The bill improves access to USDA grants for small, high-public-land counties and Tribal governments by expanding eligibility, cutting local matches, and providing technical assistance and waivers — at the trade-off of higher federal costs, greater competition/dilution of limited funds, potential exclusions for similarly needy counties, and risks to program consistency and perceived fairness.
Residents of small, high-public-land counties and Tribal governments gain clearer and expanded eligibility for multiple USDA rural development and broadband grant programs, increasing the chance of winning funding for local infrastructure and services.

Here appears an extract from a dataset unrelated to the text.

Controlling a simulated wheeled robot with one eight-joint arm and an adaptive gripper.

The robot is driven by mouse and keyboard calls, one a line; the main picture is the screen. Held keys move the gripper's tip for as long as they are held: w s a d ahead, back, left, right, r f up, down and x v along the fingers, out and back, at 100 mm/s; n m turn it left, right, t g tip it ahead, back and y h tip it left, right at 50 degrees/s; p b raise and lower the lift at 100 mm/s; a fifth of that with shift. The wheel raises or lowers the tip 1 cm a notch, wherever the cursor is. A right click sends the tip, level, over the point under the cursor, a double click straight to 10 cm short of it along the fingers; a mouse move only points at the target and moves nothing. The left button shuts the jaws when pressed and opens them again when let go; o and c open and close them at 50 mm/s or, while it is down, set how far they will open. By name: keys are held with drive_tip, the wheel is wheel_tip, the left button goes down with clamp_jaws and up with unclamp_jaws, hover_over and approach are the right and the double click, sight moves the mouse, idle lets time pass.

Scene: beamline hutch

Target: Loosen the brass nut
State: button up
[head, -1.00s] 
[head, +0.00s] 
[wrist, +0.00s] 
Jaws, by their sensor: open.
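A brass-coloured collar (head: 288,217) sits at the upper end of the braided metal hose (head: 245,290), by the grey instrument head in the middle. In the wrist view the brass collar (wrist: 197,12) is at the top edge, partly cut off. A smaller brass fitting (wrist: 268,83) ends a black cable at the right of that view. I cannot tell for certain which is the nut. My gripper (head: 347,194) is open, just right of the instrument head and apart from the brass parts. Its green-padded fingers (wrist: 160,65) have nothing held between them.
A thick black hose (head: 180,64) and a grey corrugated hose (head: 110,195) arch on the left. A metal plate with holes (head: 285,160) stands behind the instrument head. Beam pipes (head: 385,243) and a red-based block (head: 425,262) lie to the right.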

Local and Tribal governments in eligible counties face substantially lower upfront costs because local matching requirements for qualifying grants are reduced by 50%, making projects more affordable to pursue.
Smaller and previously underserved counties get prioritized access and more help—applicants that haven't received support in 10 years are prioritized, the Secretary must provide additional technical assistance on request, and the Secretary may waive or relax barriers—improving smaller jurisdictions' competitiveness for grants.
Taxpayers could face higher federal outlays because the government will subsidize a larger share of projects through reduced matching requirements and broadened program use.
Relaxing standardized scoring criteria and financial requirements may reduce comparability across applicants, lower overall program effectiveness, and create opportunities for discretion or politicized decisions in awards.
Counties that do not meet the statute's strict "High-Density Public Land County" definition could be excluded from targeted assistance even when they have similar needs, leaving some needy rural communities without access.
Based on analysis of 3 sections of legislative text.
Introduced July 31, 2025 by Catherine Marie Cortez Masto · Last progress July 31, 2025
Creates a set of application and award preferences for counties (and units of local government and Tribal governments within them) that have populations of 100,000 or fewer and where more than half the land is federally owned or managed. For qualifying USDA rural grant programs, it halves local matching requirements, requires extra technical assistance on request, prioritizes applicants who haven’t received support in the prior 10 years, allows prioritization of Tribal governments, and lets the Secretary waive or relax administrative and scoring barriers to improve access. The changes apply to a specified list of USDA rural grant programs (including rural business, community facilities, telemedicine/distance learning, Community Connect, broadband ReConnect, Economic Impact Initiative, and other discretionary rural grants). No new appropriations are provided; the Secretary of Agriculture is given authority to implement flexibility and assistance within existing program frameworks.